──────── DATASET ROWS
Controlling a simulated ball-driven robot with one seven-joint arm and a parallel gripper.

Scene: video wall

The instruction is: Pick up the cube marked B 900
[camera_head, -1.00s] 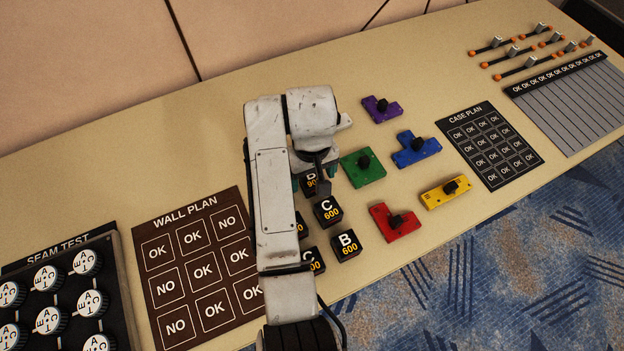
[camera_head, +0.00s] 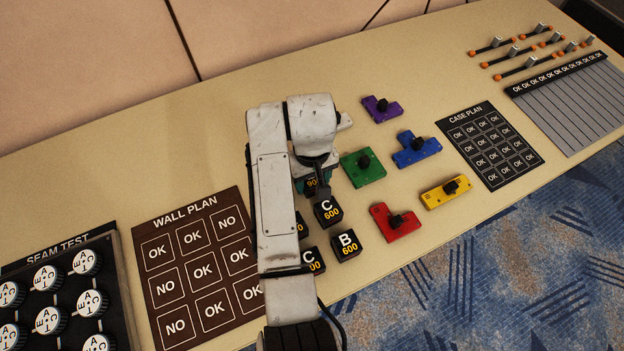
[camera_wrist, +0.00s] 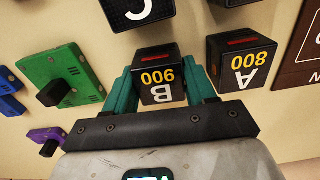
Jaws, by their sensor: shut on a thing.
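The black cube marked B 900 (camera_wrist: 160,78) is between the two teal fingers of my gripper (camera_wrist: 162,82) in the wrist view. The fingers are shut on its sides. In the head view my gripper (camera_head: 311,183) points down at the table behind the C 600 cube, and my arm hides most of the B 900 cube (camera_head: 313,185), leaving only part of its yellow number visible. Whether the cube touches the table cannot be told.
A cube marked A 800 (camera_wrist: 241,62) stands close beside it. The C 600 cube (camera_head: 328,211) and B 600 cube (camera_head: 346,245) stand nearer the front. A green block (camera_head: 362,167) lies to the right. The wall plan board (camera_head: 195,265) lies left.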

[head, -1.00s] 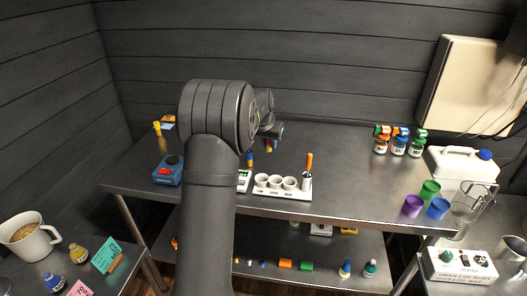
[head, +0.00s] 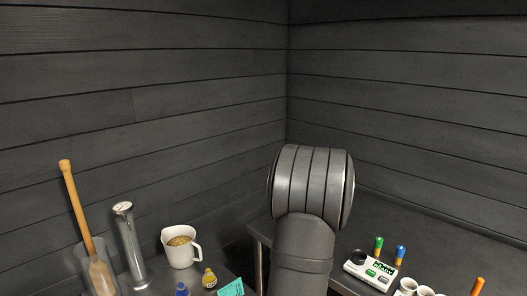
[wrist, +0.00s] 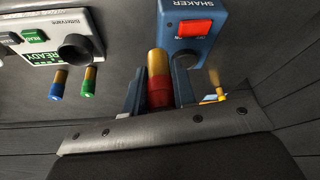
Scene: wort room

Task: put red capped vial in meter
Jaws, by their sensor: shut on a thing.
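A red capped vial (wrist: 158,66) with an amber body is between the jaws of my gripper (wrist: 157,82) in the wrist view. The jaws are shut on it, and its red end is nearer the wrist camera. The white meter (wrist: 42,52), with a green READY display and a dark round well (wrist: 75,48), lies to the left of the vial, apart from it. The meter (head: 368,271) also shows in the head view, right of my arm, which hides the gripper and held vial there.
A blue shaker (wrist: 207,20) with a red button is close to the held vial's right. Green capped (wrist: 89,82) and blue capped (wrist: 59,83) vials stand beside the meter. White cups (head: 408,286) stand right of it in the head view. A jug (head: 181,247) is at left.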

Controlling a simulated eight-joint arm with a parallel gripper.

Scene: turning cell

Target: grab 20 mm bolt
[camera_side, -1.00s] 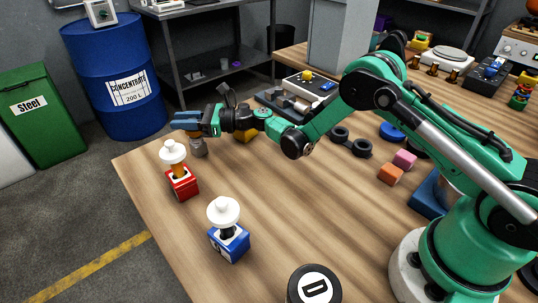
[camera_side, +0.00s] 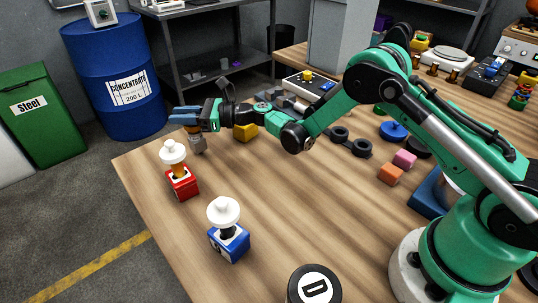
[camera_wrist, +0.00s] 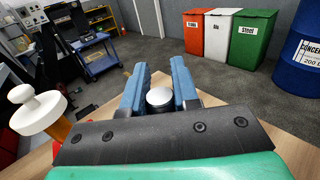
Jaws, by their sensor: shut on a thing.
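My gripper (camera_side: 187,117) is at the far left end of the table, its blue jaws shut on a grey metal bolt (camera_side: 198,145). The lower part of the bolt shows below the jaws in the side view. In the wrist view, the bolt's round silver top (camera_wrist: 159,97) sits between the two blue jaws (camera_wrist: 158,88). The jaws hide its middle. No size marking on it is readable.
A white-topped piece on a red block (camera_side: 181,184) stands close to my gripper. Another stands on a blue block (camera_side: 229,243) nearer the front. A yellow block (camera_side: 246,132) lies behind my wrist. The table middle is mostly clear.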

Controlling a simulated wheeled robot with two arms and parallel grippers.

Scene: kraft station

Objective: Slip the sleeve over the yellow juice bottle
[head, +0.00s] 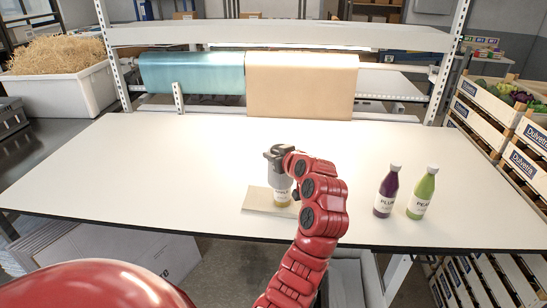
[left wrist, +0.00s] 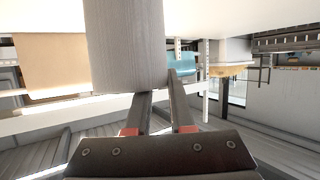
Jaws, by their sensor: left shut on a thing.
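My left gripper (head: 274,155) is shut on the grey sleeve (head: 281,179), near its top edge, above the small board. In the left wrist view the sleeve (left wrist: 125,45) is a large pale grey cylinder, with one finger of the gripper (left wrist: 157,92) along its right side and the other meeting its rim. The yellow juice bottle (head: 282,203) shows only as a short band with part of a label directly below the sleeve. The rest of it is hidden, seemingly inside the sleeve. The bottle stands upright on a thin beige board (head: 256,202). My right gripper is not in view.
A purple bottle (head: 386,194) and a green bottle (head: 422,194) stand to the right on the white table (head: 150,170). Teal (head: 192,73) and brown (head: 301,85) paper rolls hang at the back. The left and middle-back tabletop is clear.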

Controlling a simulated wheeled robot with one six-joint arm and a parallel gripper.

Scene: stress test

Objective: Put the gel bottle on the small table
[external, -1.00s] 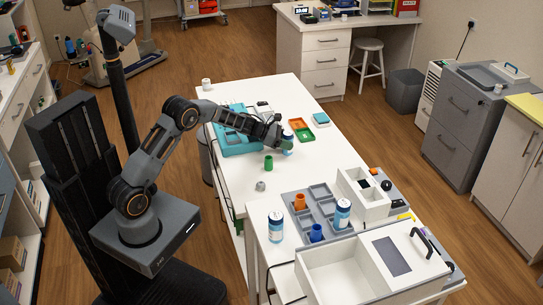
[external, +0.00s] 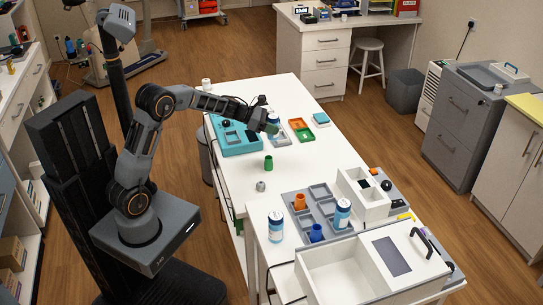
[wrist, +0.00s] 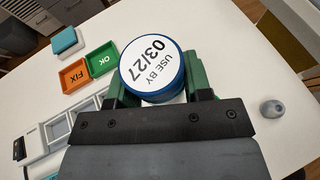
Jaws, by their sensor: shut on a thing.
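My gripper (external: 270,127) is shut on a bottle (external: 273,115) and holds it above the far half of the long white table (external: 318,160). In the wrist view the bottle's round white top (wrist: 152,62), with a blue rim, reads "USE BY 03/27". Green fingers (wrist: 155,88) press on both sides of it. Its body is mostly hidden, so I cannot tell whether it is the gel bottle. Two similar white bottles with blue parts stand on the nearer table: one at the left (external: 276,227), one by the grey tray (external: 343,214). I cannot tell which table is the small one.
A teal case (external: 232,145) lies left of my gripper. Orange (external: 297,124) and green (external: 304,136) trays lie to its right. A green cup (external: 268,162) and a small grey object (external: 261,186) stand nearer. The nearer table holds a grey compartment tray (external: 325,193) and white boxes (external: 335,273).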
────────────────
SET TASK » What's needed is an exact copy of the records above from the line containing "Objective: Slip the" down to the line containing "[left wrist, +0.00s]", both included, without any pictures.

WRITTEN ANSWER »
Objective: Slip the sleeve over the yellow juice bottle
[head, +0.00s] 
[left wrist, +0.00s] 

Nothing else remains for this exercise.